Are Publishers Worried about eBook piracy?

Most eBook publishers are not worried about eBook piracy, yet. In a recent interview Penguin chief executive John Makinson proclaims himself as an eBook convert! He wants to get his company firmly behind ebooks but in 2010 they only accounted for %1 of the entire companies sales.

Most eBook companies see similar figures and have mainly voiced that they are not heavily concerned about it. What they are concerned about is the recent Agency Model the big publishers are coming up with to regulate global eBook prices. They have bigger concerns at this point in the game then eBook piracy which they leave up to the digital sellers like Amazon, Barnes and Noble, Kobo and others.

The Agency model is also under fire right now, especially in Europe where the EU is launching a major investigating in Publisher Price Cartels where price fixing is illegal.

What companies offer the ability to lend out books?

There are lots of questions on how ebook lending services work. It is imperative that you first understand some of the underlying factors that contribute to making this possible.

Lending out eBooks is a relatively new phenomenon, Kindle lending is a feature launched by Amazon on December 30, 2010. Any Kindle book that has lending enabled can be loaned by one Kindle user to another for 14 days. At the end of the loan period the title is automatically transferred back to the book owners Kindle.

Barnes and Noble is the only other major company to offer a lending service entitled “Lend me.” It first started back in Beta in May 2010 and has quickly become a great service usable by all Barnes and Noble Apps and all of their e-readers. It works the same way as Amazon, except with Barnes and Noble ePub format.

What about Library lending?

Libraries have been around for as long as we have had written language. Throughout history they have aided mankind in record keeping, theology and literary works. As society evolved so did these houses of books in order to accommodate our growing needs. The latest leap in technology for libraries has been ebooks and the e-readers on which they are often displayed from.

Libraries are making it easier and easier to get a hold of their vast collections for you to enjoy on your e-reader .  Today we will be going over the steps needed to get you reading ebooks from your library of choice.

Using Overdrive

One of the first things you may want to do is to become familiar with Overdrive. This is the global distributor of ebooks and audiobooks to libraries that support their system. You can check the Overdrive database to see which books are available in your region for you to check out. Overdrive offers a wide selection of ebooks for different states and countries. With Overdrive Search you can locate the nearest libraries and view what they have to offer.

Gaining Access

Next you want to make sure that you have a library card. If you had a library card prior to this you can check to see if your library is listed and what they have to offer. If not then getting a library card number is as easy as filling out the application form for one at their website. Not all libraries offer these services so be sure to see what all is available to you in your area.

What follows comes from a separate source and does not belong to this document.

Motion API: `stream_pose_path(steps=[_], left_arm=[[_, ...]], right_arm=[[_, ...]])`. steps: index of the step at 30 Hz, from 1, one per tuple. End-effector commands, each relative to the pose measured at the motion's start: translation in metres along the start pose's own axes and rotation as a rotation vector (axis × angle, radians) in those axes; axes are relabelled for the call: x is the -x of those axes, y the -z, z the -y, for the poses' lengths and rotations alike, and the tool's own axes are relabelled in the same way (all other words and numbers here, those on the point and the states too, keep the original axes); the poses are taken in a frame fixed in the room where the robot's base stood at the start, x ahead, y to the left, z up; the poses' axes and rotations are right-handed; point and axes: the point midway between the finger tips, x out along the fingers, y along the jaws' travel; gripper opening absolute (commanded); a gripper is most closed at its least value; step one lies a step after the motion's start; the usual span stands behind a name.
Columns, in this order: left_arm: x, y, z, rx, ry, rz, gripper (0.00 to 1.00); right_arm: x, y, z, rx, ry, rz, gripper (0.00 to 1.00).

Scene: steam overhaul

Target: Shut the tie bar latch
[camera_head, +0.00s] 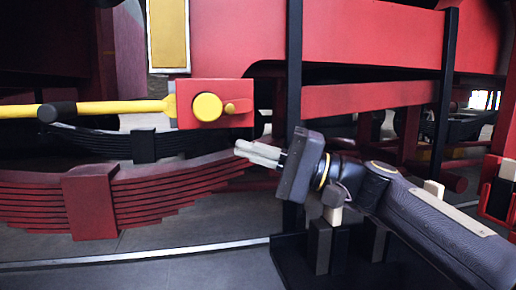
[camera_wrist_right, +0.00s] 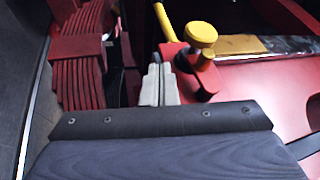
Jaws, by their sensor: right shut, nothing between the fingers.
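The latch is a red block (camera_head: 215,118) with a round yellow knob (camera_head: 207,107) and a smaller yellow pin on its face. A yellow bar (camera_head: 110,107) runs level from the block to the left and has a black grip (camera_head: 57,111) on it. In the right wrist view the yellow knob (camera_wrist_right: 201,35) and the yellow bar (camera_wrist_right: 164,22) show beyond the fingers. My right gripper (camera_head: 258,153) is shut and empty, just below and right of the red block. Its fingers also show together in the right wrist view (camera_wrist_right: 158,84). My left gripper is out of view.
A red leaf spring (camera_head: 150,190) lies below the bar, with a dark spring (camera_head: 115,142) behind it. A dark upright post (camera_head: 294,70) stands beside my right gripper. A red frame beam (camera_head: 370,96) runs above my arm.

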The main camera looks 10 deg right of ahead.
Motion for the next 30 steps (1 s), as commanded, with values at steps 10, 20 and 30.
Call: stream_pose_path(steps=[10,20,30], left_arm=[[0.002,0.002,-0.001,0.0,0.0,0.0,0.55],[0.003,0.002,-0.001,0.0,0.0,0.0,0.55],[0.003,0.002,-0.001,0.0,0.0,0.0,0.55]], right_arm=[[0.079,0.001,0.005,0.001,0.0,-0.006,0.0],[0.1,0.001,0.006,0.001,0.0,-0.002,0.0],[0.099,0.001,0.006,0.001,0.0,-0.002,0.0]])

Depending on your location there may be a limited number of supported libraries present or maybe none at all. However this is no reason to fret. There are out of state libraries that will gladly assist you. These places normally require a small fee to operate. This type of membership will need to be paid on a yearly basis.

Viewing your Ebook

If you plan on reading your borrowed ebooks on an e-reader you can skip this step. For those of you that wish to read on your desktop computer or laptop you will need Adobe Digital Editions in order to view the DRM material of choice. This software is available on PC and MAC. You will also have the option of getting ebooks in ePUB or PDF format.

Once you install Adobe Digital Editions you will need to authorize your computer through the software. This can be done from the main menu.

If you plan on getting Mobipocket ebooks which use the PRC file format you will need to install the Mobipocket Reader application.

You are now all set to start enjoying what your local library has to offer. Once you download an ebook you can transfer it your e-reader in the appropriate folder or to an easily accessible location on your local computer to be viewed using your e-reader application.

You can also check your local library’s website for more information on their policies and procedures in regards to ebooks and any other assistance they may provide. Some libraries also have in-house workshops where they give free instruction on the process of signing up and downloading ebooks.

What companies offer eBook lending liaison service?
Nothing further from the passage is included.